Work to complete: Your answer should be one number: how many lines of the records hold the string "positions".

Input rows:
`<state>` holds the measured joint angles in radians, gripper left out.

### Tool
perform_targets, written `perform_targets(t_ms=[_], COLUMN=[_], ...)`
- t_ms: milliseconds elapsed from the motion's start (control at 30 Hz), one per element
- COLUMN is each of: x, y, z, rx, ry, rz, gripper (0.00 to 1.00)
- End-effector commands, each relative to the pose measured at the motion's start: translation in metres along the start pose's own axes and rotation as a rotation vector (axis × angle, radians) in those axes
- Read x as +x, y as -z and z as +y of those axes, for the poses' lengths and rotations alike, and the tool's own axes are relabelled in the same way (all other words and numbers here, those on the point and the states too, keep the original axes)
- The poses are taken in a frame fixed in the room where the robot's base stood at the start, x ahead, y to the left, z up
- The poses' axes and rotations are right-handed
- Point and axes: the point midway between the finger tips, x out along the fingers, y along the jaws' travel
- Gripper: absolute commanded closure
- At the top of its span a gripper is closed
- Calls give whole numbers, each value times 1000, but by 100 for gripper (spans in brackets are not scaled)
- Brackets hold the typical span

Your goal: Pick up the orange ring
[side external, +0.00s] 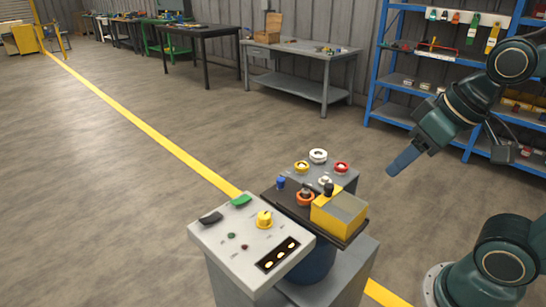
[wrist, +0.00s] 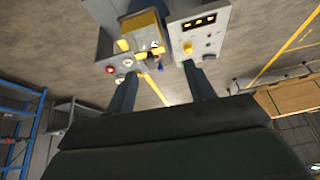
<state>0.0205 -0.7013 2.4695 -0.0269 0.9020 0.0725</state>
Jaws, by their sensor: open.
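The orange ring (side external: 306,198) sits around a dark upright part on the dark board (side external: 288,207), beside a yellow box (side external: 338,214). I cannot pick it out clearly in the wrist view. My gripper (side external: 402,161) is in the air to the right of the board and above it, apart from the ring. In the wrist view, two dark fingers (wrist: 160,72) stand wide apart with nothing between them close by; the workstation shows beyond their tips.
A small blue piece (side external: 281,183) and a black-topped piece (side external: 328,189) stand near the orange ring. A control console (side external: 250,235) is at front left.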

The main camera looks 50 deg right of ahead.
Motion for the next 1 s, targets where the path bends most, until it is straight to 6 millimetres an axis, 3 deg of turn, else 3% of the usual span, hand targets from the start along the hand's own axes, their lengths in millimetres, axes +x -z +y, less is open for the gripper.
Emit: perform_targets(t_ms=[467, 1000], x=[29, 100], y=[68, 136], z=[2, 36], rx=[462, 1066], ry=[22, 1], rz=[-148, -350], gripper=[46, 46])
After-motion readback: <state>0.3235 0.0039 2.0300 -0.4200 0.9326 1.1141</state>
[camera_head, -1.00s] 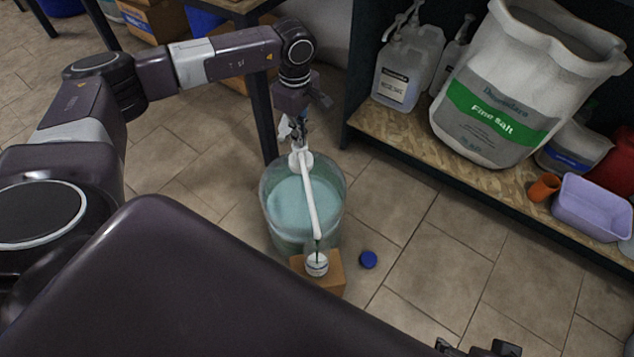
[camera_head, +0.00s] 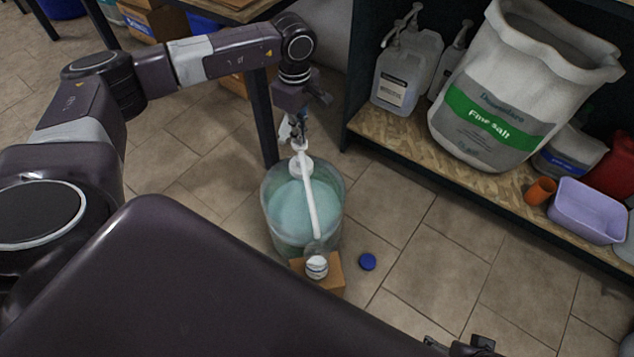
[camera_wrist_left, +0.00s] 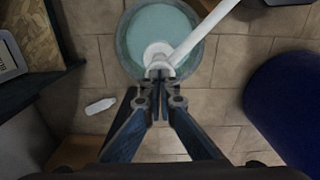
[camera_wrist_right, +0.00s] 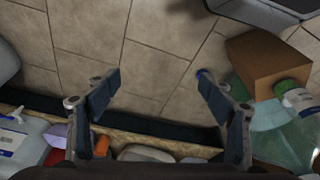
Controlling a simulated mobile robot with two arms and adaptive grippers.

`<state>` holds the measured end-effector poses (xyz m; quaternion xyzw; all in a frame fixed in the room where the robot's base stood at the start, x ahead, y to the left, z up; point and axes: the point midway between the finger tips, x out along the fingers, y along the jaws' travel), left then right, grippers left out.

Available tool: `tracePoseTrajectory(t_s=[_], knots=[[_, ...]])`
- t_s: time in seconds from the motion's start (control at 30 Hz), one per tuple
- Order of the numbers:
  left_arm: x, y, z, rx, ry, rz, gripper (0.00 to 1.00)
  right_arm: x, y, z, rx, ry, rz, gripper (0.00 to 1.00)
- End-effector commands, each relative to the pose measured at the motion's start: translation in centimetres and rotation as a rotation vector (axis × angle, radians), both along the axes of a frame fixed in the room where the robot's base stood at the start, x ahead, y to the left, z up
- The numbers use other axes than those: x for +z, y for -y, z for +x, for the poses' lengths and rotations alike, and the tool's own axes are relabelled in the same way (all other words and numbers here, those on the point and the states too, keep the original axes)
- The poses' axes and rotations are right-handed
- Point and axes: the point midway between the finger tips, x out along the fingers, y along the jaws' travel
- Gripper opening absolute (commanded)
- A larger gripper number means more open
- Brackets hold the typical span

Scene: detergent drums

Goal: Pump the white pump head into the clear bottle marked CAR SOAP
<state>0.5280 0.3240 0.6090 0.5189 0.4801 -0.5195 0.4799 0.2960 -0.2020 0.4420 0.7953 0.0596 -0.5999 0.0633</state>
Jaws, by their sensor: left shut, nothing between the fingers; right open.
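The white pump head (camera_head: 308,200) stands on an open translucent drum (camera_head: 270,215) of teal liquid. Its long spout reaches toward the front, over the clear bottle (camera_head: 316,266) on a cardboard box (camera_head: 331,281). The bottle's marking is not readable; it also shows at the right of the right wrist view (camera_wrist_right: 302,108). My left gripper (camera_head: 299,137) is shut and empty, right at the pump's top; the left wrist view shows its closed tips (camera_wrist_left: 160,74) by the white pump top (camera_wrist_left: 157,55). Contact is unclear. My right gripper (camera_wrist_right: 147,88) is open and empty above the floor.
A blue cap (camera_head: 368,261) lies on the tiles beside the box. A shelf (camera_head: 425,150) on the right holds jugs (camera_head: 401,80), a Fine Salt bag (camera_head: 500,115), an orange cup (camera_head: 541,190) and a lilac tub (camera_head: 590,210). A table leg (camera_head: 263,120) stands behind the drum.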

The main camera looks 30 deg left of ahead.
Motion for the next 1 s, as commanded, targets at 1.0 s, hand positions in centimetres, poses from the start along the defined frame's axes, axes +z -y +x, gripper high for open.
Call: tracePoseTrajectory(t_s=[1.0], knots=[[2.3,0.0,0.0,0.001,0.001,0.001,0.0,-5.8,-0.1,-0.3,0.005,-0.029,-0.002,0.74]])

...

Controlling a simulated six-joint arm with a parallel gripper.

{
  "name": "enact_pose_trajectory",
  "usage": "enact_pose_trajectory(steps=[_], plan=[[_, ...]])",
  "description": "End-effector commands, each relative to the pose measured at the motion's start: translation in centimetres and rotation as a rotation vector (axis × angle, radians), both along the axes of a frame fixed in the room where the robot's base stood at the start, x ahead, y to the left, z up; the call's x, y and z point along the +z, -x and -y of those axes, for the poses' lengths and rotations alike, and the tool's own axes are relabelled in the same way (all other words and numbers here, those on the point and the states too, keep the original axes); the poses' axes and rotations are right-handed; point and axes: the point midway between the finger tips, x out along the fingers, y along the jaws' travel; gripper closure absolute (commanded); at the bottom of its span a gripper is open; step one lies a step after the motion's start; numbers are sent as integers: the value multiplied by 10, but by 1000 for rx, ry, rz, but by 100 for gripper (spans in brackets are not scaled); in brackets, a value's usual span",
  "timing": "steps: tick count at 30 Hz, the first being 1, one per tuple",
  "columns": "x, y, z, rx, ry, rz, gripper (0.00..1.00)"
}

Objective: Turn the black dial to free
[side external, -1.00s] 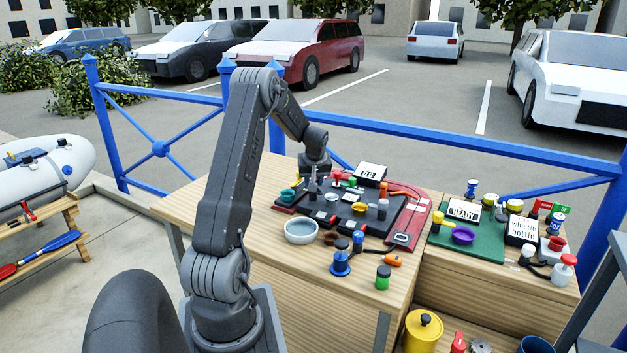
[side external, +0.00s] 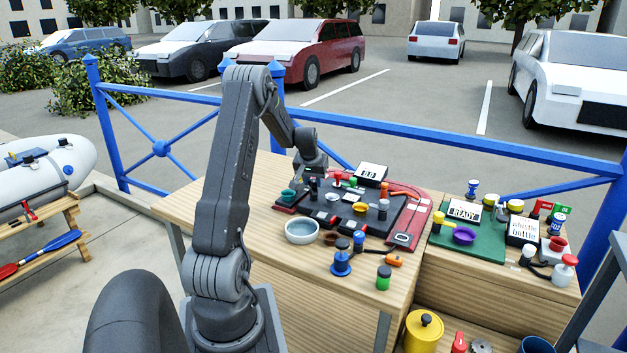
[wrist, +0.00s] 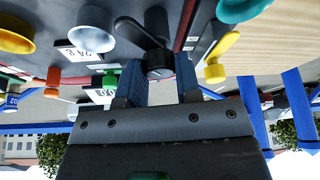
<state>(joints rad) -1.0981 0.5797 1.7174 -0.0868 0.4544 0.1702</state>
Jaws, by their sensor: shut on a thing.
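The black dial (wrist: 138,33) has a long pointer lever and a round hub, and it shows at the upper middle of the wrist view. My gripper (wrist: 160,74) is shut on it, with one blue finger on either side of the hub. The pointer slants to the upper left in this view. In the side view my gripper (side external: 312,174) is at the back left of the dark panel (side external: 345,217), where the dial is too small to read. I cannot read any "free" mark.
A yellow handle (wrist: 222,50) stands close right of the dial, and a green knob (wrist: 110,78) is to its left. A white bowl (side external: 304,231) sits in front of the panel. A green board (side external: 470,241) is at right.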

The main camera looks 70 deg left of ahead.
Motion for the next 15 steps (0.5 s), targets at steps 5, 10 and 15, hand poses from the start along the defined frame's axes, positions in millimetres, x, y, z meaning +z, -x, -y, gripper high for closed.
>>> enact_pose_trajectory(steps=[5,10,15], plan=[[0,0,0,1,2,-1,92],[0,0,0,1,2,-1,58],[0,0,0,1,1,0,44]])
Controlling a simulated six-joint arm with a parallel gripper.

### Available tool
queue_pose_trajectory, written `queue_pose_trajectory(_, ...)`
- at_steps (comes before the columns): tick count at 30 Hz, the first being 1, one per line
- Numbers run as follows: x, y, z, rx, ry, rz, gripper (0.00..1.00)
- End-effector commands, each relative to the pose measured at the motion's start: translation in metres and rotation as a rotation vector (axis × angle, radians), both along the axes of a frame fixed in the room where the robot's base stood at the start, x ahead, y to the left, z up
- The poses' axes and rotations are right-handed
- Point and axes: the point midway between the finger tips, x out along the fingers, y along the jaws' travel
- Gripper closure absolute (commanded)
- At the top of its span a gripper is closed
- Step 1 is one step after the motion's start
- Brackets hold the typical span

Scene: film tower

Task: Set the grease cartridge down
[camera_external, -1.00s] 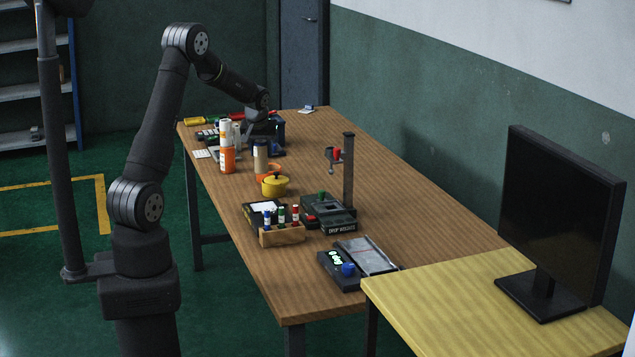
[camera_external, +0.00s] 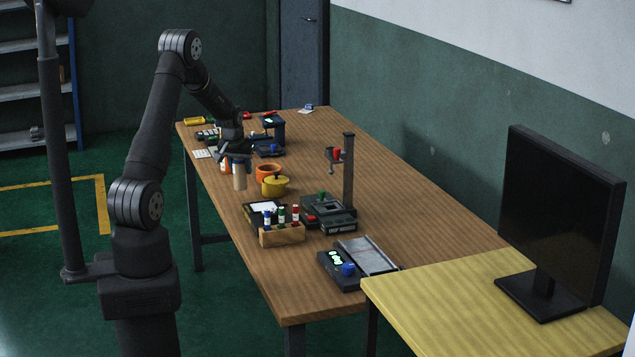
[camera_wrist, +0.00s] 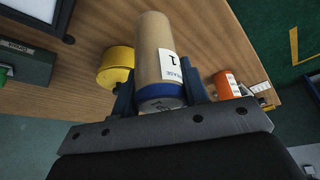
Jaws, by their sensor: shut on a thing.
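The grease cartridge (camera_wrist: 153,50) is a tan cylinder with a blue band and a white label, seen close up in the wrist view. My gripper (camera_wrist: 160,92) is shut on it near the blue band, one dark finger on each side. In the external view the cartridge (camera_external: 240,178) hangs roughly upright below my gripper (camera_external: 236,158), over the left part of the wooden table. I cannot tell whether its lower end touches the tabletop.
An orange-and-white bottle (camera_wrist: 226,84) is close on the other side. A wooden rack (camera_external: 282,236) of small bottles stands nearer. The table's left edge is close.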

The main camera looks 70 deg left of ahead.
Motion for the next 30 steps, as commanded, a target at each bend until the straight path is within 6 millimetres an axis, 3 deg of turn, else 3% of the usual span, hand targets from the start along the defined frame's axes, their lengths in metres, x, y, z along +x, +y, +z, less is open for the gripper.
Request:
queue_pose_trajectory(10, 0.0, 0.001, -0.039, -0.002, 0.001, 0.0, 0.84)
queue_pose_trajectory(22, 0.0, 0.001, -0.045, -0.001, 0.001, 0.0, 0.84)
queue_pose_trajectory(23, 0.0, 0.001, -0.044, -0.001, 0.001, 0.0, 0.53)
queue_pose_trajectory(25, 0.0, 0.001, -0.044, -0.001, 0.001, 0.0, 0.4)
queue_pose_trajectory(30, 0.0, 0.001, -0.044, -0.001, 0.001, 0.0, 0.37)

...

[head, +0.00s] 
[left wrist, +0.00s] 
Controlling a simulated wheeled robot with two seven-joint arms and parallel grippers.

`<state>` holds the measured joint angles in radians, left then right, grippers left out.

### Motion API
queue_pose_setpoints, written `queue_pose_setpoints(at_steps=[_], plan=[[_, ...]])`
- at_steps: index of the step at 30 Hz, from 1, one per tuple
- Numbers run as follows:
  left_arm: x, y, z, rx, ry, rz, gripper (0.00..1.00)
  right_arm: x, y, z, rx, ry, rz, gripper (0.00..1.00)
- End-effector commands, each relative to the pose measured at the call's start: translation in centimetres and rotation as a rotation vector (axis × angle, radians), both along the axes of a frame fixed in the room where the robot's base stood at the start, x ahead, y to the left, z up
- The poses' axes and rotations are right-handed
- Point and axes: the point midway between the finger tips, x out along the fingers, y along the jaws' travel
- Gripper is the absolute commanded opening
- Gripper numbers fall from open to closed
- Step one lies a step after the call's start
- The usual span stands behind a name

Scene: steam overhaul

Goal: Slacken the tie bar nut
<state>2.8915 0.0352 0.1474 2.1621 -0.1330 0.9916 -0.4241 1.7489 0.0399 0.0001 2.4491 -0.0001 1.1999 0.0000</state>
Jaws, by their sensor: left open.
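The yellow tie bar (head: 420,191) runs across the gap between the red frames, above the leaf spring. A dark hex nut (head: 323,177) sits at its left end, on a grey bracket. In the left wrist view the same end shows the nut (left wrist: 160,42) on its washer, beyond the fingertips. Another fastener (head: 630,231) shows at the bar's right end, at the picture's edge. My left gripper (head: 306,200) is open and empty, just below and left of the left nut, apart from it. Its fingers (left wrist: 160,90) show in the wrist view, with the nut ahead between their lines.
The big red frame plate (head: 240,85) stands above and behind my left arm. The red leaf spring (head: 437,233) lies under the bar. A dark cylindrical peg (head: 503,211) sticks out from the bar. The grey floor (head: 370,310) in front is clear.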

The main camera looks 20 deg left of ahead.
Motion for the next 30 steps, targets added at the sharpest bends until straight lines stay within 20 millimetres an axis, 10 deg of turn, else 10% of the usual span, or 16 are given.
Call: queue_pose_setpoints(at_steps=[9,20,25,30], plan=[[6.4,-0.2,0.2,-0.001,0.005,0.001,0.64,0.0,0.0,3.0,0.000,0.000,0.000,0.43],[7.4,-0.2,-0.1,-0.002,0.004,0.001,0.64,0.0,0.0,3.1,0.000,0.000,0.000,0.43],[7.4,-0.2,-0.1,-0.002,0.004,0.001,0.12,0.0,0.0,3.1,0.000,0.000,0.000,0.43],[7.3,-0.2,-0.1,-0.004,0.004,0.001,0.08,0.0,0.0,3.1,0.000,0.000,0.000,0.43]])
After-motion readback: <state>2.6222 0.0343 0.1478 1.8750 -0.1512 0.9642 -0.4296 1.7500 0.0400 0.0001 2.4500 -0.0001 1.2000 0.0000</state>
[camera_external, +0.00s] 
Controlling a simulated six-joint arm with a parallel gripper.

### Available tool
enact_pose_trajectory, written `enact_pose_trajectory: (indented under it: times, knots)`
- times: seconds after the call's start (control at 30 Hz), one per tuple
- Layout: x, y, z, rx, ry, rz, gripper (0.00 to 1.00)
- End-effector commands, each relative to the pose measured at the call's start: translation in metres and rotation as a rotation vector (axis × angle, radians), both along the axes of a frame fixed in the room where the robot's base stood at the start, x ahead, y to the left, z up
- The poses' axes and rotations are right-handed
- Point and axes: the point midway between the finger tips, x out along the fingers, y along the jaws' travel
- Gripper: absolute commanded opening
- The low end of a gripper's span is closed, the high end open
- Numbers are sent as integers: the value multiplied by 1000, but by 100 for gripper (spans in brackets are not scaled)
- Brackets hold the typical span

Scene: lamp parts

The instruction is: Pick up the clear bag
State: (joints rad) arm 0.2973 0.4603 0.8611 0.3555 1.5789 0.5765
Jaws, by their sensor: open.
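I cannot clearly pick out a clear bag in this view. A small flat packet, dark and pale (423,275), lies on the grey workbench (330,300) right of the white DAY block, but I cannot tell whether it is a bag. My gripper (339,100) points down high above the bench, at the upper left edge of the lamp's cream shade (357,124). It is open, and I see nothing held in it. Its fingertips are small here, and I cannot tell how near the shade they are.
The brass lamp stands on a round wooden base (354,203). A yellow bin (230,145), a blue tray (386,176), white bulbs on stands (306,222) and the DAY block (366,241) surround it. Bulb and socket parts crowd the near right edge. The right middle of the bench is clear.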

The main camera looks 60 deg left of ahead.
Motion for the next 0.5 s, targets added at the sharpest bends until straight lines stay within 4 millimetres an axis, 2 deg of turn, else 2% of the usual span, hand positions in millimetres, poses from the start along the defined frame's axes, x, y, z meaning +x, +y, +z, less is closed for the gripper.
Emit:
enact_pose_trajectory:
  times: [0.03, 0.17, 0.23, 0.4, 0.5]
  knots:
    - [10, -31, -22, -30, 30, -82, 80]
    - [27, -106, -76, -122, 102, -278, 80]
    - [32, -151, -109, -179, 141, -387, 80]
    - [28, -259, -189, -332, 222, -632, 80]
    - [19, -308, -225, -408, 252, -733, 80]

Response to this task: 3